• [DATA PROVIDED]:
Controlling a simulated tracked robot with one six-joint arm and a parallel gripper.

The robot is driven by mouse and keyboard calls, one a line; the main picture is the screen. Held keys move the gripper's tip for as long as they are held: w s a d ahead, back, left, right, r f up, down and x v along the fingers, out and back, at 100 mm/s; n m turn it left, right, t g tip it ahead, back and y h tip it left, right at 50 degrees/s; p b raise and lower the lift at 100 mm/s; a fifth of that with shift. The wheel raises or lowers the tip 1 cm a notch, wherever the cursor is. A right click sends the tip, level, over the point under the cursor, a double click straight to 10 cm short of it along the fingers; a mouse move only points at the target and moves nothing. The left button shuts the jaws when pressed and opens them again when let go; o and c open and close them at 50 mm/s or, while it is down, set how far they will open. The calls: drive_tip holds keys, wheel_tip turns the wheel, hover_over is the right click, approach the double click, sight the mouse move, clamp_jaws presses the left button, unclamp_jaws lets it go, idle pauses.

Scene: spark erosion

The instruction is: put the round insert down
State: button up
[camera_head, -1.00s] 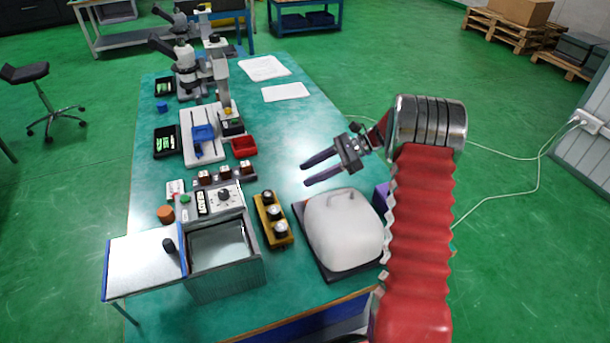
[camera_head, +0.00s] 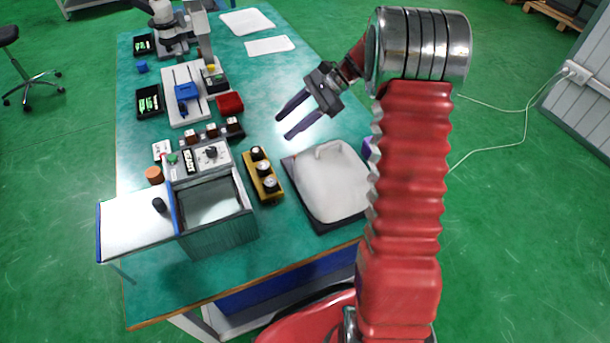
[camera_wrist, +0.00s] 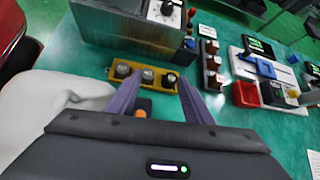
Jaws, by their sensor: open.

• [GOAL]: In this exercise, set down all of the data exactly, without the pictures.

• [RESULT OF THIS TASK]:
Controlling a simulated tracked robot with one six-joint arm and a parallel gripper.

The robot is driven by mouse and keyboard calls, one a line; the main picture is the screen. Held keys move the gripper's tip for as long as they are held: w s a d ahead, back, left, right, r f up, down and x v along the fingers, out and back, at 100 mm/s; n m turn it left, right, t g tip it ahead, back and y h tip it left, right at 50 degrees/s; p b raise and lower the lift at 100 mm/s; a fifth of that with shift. The wheel raises or lowers the tip 1 cm a notch, wherever the cursor is. A right click sends the tip, level, over the point under the cursor, a double click straight to 10 cm short of it along the fingers; a mouse move only points at the target and moves nothing. The left button shuts the jaws when pressed and opens them again when let go; o and c open and close them at 50 mm/s or, while it is down, set how far they will open. The calls: drive_tip holds keys, wheel_tip turns the wheel, hover_over is the right click, approach the double click, sight the mouse move, clamp_jaws presses the left button, unclamp_jaws lets it go, idle pauses.

Scene: spark erosion

The instruction is: put the round insert down
State: button up
[camera_head, -1.00s] 
[camera_head, +0.00s] 
[camera_wrist, +0.00s] 
Jaws, by their sensor: open.

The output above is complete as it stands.